He was very kind, almost gentle. He wished me luck.

Now fifty years later, listening to Tristano’s music again, I found what I was looking for. Two tracks: the first, “Line Up” and the second “East Thirty-Second Street.” I listened to them and there it was. No, the notes weren’t the same. Most listeners would probably not have heard what I did. But the energy, the
feel
, and, I would say, the
intention
of the music was completely and accurately captured in the “Train.” It doesn’t sound like him, but it shares the idea of propulsion, the self-confidence, and the drive. There’s an athleticism to it, a nonchalance, an “I don’t care if you listen to it or not—here it is.”

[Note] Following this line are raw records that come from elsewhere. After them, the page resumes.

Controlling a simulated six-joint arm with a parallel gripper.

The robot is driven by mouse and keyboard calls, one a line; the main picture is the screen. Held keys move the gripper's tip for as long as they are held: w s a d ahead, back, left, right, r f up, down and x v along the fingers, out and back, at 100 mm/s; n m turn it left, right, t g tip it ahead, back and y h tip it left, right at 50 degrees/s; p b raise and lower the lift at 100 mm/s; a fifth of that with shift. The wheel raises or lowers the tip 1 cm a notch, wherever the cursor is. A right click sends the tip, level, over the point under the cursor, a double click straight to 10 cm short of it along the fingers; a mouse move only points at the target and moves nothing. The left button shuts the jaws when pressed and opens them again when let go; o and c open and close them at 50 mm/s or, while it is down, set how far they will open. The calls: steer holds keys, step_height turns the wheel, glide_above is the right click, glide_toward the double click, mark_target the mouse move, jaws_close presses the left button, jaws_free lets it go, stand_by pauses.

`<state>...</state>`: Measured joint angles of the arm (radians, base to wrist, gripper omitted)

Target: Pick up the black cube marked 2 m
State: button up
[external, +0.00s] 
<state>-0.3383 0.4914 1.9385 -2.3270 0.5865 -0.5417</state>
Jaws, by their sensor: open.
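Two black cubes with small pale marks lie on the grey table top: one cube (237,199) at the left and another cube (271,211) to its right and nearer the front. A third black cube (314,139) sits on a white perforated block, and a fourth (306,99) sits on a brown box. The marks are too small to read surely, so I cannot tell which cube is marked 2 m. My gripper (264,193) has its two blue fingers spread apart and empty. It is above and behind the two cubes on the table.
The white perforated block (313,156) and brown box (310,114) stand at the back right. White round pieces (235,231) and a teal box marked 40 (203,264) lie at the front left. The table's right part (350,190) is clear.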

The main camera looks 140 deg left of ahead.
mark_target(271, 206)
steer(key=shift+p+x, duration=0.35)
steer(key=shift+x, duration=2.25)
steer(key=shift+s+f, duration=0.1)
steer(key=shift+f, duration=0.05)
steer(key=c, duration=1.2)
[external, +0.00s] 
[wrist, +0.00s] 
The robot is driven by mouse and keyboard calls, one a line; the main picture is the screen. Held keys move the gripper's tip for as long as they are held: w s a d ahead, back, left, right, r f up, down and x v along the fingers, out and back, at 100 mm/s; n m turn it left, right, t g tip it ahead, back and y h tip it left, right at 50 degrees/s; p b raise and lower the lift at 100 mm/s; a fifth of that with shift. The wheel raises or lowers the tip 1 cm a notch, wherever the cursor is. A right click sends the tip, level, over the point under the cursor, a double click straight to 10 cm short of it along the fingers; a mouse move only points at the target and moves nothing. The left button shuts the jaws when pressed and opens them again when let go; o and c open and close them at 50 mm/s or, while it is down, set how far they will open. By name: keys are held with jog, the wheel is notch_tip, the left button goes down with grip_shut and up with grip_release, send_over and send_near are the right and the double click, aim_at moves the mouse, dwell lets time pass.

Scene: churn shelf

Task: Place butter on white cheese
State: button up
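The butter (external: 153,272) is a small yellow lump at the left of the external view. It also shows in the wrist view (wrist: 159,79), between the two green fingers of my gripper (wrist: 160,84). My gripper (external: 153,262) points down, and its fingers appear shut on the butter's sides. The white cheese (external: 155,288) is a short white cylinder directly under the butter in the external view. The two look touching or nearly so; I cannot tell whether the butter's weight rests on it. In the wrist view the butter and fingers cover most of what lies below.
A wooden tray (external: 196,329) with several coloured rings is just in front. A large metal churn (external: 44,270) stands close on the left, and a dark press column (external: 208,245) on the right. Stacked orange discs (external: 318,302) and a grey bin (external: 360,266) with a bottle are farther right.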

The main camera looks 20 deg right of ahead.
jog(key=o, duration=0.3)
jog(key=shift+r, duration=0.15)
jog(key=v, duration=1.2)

These were Tristano’s one-hand improvisations and were, for me, his most impressive achievements. He would record, slowly, a steady flow of sixteenth notes, then afterward speed up the tapes. That gave the music a tremendous buoyancy and an electric energy that was completely unique. Once you hear these driving piano lines, you know who is playing. I don’t know that Tristano ever became very well-known. He was well-known to me because I found his records and I admired him. I never heard him play live—I don’t think many people did. He might have been known as a teacher among some jazz players, and he certainly was a teacher to me. He died in 1978, but he remains an icon in the jazz world, though still largely unknown. However, he was without a doubt a master.

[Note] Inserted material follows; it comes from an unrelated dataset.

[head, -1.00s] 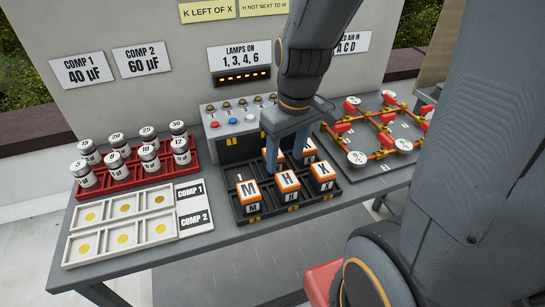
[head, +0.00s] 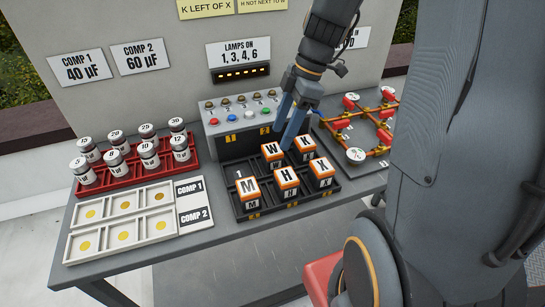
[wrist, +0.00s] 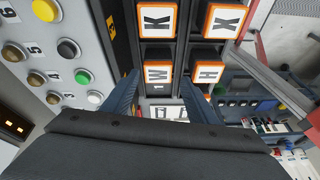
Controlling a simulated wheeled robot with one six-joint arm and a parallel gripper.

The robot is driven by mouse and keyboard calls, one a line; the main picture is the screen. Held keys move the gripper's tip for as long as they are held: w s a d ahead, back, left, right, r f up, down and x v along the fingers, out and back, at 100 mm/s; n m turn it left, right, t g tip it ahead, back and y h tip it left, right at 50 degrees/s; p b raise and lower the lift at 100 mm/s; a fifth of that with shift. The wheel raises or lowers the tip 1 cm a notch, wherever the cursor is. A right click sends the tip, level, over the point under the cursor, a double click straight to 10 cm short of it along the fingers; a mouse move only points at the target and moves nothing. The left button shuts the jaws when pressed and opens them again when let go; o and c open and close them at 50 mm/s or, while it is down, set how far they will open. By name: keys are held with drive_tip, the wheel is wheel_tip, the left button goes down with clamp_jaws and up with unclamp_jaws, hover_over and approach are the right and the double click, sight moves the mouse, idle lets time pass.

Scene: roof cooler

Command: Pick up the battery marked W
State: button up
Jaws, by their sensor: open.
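The battery marked W (head: 272,151) is an orange-edged block with a white top. It stands in the back row of a black tray (head: 262,209), left of the battery marked K (head: 304,144). My gripper (head: 283,139) is open and empty, its blue-grey fingers pointing down and slanted beside W's right and back in the head view. In the wrist view, W (wrist: 159,75) shows between the two fingertips of my gripper (wrist: 158,80). I cannot tell whether the fingertips are above W or level with its sides.
Batteries M (head: 250,187), H (head: 287,180) and X (head: 322,170) stand in the tray's front row. A grey button box (head: 225,142) is close behind the tray. A red rack of capacitors (head: 125,183) is left; a valve-and-pipe board (head: 340,132) is right.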

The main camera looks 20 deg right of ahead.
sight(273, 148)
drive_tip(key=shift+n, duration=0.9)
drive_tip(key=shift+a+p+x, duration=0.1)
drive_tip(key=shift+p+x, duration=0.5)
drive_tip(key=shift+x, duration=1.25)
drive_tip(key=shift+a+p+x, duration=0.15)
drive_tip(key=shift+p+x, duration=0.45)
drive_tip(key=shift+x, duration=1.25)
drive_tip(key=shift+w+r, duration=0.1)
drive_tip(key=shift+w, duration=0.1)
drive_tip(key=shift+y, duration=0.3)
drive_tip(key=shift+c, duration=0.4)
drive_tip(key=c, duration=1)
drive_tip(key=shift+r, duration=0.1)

When I look back on it, I was also very influenced by the raw power of bebop music. Above all, I was interested in this kind of drive—a life force that was in the music itself. And that’s what I heard in the music of John Coltrane and Bud Powell as well as Tristano. That’s what I heard with Jackie McLean—it goes on and on. Charlie Parker, same thing. I’m talking about a flow of energy that seemed unstoppable, a force of nature.

And that’s where I knew I wanted to be. For the music I wrote in the late 1960s—in particular, “Music in Fifths,” “Music in Contrary Motion,” “Music in Similar Motion,” and
Music in Twelve Parts
—this flow of energy had to be an important source. Clearly, the inspiration for one of the major themes of
Einstein
came from that piano work of Tristano’s. I sometimes hear about work described in terms of “originality,” or “breakthrough,” but my personal experience is quite different. For me music has always been about lineage. The past is reinvented and becomes the future. But the lineage is everything.

In this vein, I recall something Moondog, the blind poet and street musician, told me. He was highly eccentric and very talented, and in the early 1970s he lived at my home on West Twenty-Third Street for a year.

“Philip,” he said, “I am following in the footsteps of Beethoven and Bach. But really, they were such giants, and their footsteps were so far apart, that it is as if I am leaping after them.”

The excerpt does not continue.